Zwei Tage vor den Wahlen im Irak weiss Abdulsahib al Salami immer noch nicht, wen er wählen soll. Er sitzt in einem Restaurant im Bagdader Mansour-Viertel und sagt: «Wenn ich die Plakate auf den Strassen sehe, denke ich: Nicht schon wieder! Immer die gleichen Gesichter.»
Vor zwei Jahren, als im Oktober 2019 Tausende junge Irakerinnen und Iraker auf die Strasse gingen und gegen Gewalt und Korruption zu protestieren, war Al Salami mit dabei. Der Student hat die jüngere Geschichte des Irak sozusagen am eigenen Leib erlebt. Erst starb sein Vater 2006 bei einem Selbstmordanschlag, dann kam der Bruder eines Freundes bei den Protesten auf dem Bagdader Tahrir-Platz ums Leben.
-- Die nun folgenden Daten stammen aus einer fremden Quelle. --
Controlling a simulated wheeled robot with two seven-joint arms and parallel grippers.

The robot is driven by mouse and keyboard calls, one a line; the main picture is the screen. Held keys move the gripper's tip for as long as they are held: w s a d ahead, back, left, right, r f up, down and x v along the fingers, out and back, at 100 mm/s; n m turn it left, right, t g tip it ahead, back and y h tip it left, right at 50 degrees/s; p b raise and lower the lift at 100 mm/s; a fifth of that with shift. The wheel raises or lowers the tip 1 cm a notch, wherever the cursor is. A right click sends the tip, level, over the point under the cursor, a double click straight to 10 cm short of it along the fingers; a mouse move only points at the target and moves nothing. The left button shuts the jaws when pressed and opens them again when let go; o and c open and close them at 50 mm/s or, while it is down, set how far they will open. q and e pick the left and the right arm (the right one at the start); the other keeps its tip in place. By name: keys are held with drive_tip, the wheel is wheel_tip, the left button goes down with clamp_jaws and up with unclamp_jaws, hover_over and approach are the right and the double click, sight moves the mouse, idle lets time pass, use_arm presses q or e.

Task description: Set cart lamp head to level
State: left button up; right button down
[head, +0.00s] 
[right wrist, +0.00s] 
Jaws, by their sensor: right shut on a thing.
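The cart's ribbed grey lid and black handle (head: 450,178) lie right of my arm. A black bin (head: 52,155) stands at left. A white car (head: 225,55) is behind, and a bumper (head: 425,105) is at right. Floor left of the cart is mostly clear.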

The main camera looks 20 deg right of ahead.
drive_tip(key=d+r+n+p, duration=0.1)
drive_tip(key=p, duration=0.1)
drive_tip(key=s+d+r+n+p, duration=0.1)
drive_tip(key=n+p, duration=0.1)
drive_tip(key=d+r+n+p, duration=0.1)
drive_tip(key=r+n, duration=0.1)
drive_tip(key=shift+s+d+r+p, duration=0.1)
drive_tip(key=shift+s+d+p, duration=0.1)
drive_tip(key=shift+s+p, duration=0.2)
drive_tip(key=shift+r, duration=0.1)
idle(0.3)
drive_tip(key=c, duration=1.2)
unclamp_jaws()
Jetzt wünscht sich Al Salami einen Neuanfang. «Dieses Land muss sich verändern, damit meine Generation eine Zukunft hat», sagt er und zündet sich eine Zigarette an. Auf der Packung steht «Change».
Noch sind die endgültigen Resultate der irakischen Parlamentswahl vom Sonntag nicht bekannt. Einen wirklichen Neubeginn jedoch wird es kaum geben. Denn im Irak, wo vor kurzem noch der IS für Angst und Schrecken sorgte, teilen sich mächtige schiitische, sunnitische und kurdische Politbosse seit Jahren die Macht.
Und jeder weiss: Wird das fragile Gleichgewicht gestört, könnte das Land so enden wie Afghanistan, wo die Taliban die vom Westen unterstütze Regierung einfach überrannten.
Doch während in Kabul inzwischen die Islamisten regieren, wirkt Bagdad so stabil wie seit Jahren nicht mehr. Zwar ist die Stadt immer noch ein Moloch voller Sprengschutzwälle und schwerbewaffneter Soldaten. Doch in Vierteln wie Mansour oder Karada sind längst moderne Shoppingmalls und Cafes entstanden, wo vor allem junge Irakerinnen und Iraker ihre neue Freiheit geniessen.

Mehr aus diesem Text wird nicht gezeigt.